Embora objeto de recurso, observa-se que a sentença mostra a maturidade do Judiciário brasileiro frente às controvérsias envolvendo direitos de Propriedade Industrial, dando segurança quanto à razoabilidade das posições tomadas em face dos litígios que desses direitos possam nascer. Mais precisamente, a decisão privilegia a tutela marcária e do trade dress, em benefício do seu real criador/titular, endereçando a mensagem de que não serão tolerados atos, mesmo que sofisticados, de diluição marcária e de concorrência desleal no mercado.
_______________________________________________________________________________________________________________________________
[1] Advogada, agente da propriedade industrial e sócia do Dannemann Siemsen. Graduada em Direito pela Pontifícia Universidade Católica do Rio de Janeiro-PUC-RJ. Pós-graduada em Direito Processual Civil pela Universidade Estácio de Sá.
[2] Advogado. Mestre em Propriedade Intelectual e Inovação pelo INPI – Instituto Nacional da Propriedade Industrial. Pós-graduado em Resolução de Conflitos pela FGV-Rio. Graduado pela UFRJ – Universidade Federal do Rio de Janeiro.
[3] Advogada. Coordenadora Acadêmica do Instituto Dannemann Siemsen. Doutora em Políticas Públicas, Estratégias e Desenvolvimento pela UFRJ. Mestre em Propriedade Intelectual e Inovação pelo INPI – Instituto Nacional da Propriedade Industrial.
[4] Maiores aprofundamentos sobre a semiologia aplicada às marcas vide: Denis Borges Barbosa. Proteção das Marcas.
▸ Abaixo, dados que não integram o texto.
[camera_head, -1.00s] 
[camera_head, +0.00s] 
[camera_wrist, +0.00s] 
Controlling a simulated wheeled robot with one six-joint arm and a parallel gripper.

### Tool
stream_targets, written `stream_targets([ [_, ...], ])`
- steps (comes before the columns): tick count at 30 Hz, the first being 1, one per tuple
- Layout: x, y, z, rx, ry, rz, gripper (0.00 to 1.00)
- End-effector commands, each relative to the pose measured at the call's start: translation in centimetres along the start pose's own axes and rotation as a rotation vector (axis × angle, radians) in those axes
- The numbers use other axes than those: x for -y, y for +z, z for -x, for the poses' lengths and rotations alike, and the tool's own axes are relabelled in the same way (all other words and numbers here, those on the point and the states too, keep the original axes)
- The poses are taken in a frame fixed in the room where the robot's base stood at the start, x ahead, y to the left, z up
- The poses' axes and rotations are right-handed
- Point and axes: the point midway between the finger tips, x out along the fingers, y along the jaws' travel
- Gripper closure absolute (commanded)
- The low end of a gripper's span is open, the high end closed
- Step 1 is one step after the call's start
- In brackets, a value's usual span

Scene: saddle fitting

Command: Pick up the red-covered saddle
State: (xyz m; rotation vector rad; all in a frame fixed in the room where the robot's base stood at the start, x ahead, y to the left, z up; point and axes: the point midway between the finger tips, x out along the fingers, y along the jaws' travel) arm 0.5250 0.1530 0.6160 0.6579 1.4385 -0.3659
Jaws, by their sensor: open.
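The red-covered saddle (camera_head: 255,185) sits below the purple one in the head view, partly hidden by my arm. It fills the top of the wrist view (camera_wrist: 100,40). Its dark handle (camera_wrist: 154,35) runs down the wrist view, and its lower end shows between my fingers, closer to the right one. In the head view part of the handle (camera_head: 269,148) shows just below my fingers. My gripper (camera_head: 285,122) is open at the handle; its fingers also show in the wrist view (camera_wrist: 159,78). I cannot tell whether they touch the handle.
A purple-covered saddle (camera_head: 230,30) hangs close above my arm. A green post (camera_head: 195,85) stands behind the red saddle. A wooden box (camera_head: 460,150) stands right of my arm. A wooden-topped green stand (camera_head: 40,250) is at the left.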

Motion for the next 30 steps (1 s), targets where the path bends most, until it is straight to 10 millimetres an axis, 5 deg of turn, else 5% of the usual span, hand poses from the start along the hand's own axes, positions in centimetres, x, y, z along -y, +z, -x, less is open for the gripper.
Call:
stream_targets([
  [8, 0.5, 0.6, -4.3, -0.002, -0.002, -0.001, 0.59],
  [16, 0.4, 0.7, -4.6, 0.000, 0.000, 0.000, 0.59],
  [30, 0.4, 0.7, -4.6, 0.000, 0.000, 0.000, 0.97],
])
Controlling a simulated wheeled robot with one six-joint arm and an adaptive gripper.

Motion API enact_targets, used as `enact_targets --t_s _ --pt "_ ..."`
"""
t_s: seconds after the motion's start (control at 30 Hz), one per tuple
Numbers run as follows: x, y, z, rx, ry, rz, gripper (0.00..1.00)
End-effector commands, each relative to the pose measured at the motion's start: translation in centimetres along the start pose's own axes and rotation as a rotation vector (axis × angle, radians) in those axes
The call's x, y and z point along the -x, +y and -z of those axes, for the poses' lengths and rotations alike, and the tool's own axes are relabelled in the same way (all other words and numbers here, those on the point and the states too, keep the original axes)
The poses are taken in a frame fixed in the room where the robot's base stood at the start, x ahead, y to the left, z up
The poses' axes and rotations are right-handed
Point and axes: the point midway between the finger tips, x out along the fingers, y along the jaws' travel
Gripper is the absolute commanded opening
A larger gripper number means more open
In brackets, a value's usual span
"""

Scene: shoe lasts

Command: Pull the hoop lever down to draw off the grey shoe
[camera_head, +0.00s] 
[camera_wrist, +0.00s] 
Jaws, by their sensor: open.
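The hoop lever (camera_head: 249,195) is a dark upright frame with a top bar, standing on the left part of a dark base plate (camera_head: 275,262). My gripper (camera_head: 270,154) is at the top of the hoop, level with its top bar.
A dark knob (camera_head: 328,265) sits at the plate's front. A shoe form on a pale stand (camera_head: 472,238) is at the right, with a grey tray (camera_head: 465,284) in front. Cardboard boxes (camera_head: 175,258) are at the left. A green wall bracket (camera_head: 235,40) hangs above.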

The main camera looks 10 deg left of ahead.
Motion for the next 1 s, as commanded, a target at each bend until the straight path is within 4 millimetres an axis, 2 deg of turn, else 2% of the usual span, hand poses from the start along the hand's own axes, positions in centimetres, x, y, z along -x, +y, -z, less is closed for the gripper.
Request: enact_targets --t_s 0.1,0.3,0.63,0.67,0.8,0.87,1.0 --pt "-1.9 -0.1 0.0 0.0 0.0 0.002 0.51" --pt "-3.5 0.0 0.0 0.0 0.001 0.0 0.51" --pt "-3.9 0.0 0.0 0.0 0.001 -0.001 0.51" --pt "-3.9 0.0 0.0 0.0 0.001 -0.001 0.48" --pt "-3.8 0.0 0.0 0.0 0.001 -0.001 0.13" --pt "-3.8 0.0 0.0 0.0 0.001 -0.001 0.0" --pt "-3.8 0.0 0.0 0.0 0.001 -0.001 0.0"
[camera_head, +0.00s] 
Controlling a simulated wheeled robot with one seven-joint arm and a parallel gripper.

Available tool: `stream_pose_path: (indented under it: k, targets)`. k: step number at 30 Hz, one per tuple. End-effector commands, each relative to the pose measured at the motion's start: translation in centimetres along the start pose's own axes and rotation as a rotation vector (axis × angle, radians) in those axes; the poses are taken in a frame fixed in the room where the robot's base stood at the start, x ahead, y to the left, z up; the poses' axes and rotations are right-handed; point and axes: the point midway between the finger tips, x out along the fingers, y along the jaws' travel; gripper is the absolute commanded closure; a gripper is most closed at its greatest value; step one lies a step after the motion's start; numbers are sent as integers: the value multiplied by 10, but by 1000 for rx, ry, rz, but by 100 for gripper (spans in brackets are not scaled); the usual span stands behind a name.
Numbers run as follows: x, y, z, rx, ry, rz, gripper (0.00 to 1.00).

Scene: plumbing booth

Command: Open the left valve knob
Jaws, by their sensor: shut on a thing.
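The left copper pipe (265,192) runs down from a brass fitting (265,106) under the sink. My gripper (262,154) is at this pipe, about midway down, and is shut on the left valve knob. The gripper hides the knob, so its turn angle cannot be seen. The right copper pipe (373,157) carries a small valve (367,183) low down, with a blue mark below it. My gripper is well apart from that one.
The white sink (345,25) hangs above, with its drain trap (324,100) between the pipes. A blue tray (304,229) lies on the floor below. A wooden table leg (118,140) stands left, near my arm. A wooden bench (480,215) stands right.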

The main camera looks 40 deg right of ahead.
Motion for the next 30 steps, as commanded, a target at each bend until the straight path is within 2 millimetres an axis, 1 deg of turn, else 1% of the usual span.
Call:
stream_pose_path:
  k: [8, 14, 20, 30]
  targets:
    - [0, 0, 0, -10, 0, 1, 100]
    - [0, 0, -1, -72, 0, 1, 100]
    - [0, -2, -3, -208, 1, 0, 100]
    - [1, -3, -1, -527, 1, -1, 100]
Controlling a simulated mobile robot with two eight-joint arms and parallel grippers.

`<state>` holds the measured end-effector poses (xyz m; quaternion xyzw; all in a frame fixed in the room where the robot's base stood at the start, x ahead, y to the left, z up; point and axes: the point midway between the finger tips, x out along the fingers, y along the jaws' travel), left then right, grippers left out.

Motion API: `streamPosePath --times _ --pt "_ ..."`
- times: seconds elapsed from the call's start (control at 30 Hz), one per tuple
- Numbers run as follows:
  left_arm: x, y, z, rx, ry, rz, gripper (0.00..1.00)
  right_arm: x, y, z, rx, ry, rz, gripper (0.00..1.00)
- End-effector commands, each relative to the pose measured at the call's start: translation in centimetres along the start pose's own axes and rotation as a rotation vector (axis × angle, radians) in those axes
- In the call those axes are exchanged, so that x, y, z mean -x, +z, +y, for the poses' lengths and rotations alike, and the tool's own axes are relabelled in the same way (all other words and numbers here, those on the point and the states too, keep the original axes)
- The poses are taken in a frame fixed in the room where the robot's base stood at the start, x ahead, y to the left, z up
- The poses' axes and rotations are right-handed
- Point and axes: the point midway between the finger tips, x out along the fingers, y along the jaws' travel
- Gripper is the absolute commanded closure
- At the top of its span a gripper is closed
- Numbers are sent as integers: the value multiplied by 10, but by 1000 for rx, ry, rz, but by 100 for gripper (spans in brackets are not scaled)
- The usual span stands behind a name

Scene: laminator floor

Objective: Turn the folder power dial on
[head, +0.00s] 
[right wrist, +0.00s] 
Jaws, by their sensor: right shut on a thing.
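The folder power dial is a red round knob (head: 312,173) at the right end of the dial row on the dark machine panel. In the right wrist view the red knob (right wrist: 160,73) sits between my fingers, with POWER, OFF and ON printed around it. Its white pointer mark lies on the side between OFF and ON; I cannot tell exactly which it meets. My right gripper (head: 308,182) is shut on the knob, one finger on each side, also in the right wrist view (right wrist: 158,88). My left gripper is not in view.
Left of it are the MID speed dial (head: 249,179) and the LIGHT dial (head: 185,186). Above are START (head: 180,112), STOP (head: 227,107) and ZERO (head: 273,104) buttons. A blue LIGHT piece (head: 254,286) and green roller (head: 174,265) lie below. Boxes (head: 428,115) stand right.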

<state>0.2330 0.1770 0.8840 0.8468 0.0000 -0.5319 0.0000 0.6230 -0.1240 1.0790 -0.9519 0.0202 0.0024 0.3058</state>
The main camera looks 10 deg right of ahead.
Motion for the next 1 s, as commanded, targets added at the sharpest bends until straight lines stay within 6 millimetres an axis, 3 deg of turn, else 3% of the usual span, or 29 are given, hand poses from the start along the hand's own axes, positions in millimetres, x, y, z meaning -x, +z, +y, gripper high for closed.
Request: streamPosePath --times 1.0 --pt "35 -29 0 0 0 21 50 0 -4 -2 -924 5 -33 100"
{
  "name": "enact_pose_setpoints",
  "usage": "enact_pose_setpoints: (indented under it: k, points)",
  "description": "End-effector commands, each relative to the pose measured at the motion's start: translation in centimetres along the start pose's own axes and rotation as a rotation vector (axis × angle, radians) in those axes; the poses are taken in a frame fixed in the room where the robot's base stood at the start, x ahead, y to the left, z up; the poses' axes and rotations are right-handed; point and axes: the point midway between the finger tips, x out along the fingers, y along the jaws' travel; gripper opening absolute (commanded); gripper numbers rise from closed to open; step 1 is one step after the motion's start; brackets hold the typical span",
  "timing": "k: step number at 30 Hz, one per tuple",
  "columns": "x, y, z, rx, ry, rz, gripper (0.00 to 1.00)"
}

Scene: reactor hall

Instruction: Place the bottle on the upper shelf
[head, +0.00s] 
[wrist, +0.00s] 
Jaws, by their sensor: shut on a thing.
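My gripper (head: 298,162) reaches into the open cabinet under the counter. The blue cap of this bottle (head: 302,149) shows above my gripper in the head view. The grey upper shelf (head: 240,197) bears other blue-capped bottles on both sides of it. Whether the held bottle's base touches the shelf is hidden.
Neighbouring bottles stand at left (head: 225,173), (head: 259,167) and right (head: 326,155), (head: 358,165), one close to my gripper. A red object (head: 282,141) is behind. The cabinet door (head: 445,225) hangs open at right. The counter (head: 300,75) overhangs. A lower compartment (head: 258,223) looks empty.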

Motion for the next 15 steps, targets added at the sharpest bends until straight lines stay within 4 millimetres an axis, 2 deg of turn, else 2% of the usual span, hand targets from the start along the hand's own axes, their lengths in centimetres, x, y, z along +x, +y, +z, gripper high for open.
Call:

Rio de Janeiro: Lumens Juris, 2008 e BEEBE, Barton. “The Semiotic Analysis Of Trademark Law”, 622 51 UCLA Law Review, 621 (2004)
[5] É a representação da marca em si, em sua forma material – no seu aspecto nominativo, figurativo, misto, tridimensional etc.
[6] É a interpretação que os consumidores fazem do significante. É o conteúdo associado à marca em si, as qualidades que ela passa ou que são percebidas pelos consumidores, como, por exemplo, valores, emoções, sentimentos. Também identificado pela imagem da marca.
[7] Produto ou serviço assinalado pela marca. O objeto a que a marca se refere e que está por trás da representação simbólica da marca.
[8] PEIRCE, Charles Sanders (1839-1934). Semiótica. São Paulo: Editora Perspectiva, 3a ed., 2005.
[9] “Diluição de marca é uma ofensa à integridade de um signo distintivo, seja moral ou material, por um agente que não necessariamente compete com o titular do sinal. O efeito da diluição de marca é a diminuição do poder de venda do sinal distintivo, seja pela lesão à sua unicidade, seja pela ofensa à sua reputação.” Filipe Fonteles Cabral. Diluição de Marca: Uma Teoria defensiva ou ofensiva? Disponível em: https://ids.org.br/diluicao-de-marca-uma-teoria-defensiva-ou-ofensiva/#:~:text=Dilui%C3%A7%C3%A3o%20de%20marca%20%C3%A9%20uma,pela%20ofensa%20%C3%A0%20sua%20reputa%C3%A7%C3%A3o.
[10] Conjunto imagem ou trade dress é o conjunto de elementos visuais e sensoriais através do qual um produto ou serviço é apresentado aos consumidores e que tem por finalidade de distinguir esses produtos ou serviços dos de outros concorrentes. Sobre o assunto, vide: SOARES, Tinoco. Trade dress e/ou Conjunto imagem. Revista da ABPI, nº 15, mar-abr. de 1995.
[11] Posicionamento já fixado pelo STJ no julgamento do REsp. 1.353.451/MG, “a confusão que caracteriza concorrência desleal é questão fática, sujeita a exame técnico, a fim de averiguar o mercado em que inserido o bem e serviço e o resultado da entrada de novo produto na competição, de modo a se alcançar a imprevisibilidade da conduta anticompetitiva aos olhos do mercado”.